Virtual & Augmented Reality

Virtual Reality can play a crucial role in manufacturing

Virtual Reality can play a crucial role in manufacturing

Virtual Reality and Augmented Reality have both been around for quite some time now. They are both quite mature technologies, despite what some pundits suggest, and can offer many benefits to a business bold enough to adopt them. Some examples of beneficial use-cases are: -

  • Marketing and brand recognition

  • Sales and other customer facing tools

  • Training

  • Product Development

  • Facility Visualisation

Marketing and Brand Recognition

From passive animated visuals, through to interactive experiences, or even puzzles and games, Augmented Reality can be a powerful tool in generating consumer interest in your company, brand or product. With access to hundred’s of millions of AR capable mobile devices around the world, the scope for your AR experience is bound only by your imagination.

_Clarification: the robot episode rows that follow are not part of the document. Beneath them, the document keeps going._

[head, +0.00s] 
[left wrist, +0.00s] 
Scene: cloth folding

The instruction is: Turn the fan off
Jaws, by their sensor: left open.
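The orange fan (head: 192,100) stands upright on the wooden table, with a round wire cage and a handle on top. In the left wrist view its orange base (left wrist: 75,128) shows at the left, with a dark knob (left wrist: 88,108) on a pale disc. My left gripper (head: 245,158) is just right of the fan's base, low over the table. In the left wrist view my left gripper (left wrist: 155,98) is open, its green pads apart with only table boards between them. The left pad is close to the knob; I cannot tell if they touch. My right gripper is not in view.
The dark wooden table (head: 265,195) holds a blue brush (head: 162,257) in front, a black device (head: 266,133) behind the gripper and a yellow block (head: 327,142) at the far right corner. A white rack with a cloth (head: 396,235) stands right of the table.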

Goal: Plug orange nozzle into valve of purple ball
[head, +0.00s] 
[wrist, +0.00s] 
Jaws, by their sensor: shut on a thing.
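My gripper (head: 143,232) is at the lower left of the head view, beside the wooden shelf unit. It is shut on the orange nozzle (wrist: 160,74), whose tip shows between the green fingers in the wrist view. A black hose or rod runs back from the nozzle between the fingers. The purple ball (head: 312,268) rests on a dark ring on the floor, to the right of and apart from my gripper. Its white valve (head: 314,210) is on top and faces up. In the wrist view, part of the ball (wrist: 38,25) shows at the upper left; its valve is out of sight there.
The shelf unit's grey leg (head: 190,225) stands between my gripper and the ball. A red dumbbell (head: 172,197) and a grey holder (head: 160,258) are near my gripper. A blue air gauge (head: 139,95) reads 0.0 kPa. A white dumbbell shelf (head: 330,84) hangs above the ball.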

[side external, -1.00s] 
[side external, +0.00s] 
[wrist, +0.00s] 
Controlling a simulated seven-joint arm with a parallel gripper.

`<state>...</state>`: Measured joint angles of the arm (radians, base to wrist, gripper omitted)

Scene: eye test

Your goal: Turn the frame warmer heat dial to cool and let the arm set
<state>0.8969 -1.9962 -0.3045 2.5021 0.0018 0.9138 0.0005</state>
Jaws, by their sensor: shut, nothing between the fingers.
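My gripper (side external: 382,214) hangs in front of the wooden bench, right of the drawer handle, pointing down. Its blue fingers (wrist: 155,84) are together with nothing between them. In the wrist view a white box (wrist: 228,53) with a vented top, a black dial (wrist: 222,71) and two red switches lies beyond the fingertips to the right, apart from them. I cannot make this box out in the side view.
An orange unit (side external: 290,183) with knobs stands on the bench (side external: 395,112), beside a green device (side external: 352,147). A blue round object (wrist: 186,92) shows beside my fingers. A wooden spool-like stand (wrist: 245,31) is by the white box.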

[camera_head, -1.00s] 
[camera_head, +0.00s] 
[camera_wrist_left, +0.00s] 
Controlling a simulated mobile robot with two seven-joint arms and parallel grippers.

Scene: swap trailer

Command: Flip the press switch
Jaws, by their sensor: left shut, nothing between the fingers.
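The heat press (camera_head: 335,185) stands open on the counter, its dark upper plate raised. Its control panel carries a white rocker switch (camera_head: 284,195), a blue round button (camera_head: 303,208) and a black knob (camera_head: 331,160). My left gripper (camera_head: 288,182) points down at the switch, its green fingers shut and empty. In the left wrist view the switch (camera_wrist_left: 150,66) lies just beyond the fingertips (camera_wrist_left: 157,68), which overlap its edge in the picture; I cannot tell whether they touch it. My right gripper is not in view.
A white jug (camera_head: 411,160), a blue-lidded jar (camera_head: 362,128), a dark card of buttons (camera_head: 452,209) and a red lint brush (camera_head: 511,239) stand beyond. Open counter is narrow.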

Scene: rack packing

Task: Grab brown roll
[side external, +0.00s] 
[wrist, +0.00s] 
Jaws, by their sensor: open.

Sales and other Customer facing Tools

Visualisation of a purchased item, or finished product, can remove doubt from your potential Customer’s mind, and make the decision making process friction-less and enjoyable. Allowing your customer see your product in their own home, or place of business reduces the gap between expectation and reality, and helps to improve customer satisfaction and promotes continued repeat business.

Tourism

Both Virtual and Augmented Reality implementations are being used in various tourist hotspots to provide a deeper engagement with an attraction or location. Museums, art galleries and historical locations all stand to benefit from the use of this technology.

Training

We all know how important muscle-memory is to the learning experience, which is why we want to get trainees out in the field as soon as possible, to learn on the job. A virtual training environment provides a safe, controlled learning experience, where the trainee build this muscle memory before even setting foot near a piece of machinery. But what types of are suited to a virtual environment. Anything, but in particular, anything that is : -

  • Dangerous - allow your trainees to fail safely

  • Impossible - expose your trainees to situations that are impossible to reproduce in the real world

  • Counterproductive - allow your trainees to recognise and react to a situation that is not normal

  • Expensive - where materials or machinery are expensive, and mistakes by new learners can be costly

You can even be in control of the environment, to escalate or de-escalate, and test a trainees mettle.

Product Development

3D design is almost ubiquitous nowadays, but reviewing a 3D model on a 2D screen removes much of the product’s true form. Reviewing a new product in a virtual environment provides a much greater understanding of the product, from size and volume, to how it might look in-situ. The design can still created, reviewed, iterated on and even shared across the globe, without having to pick up a tool.

Facility Visualisation

You’ve just signed-off on a multi-million dollar upgrade to your facility, or perhaps a new facility. Spending a little time reviewing your facilities layout in a virtual environment can save you many hours of agonising over placements, and help you make the most of your expensive floor space.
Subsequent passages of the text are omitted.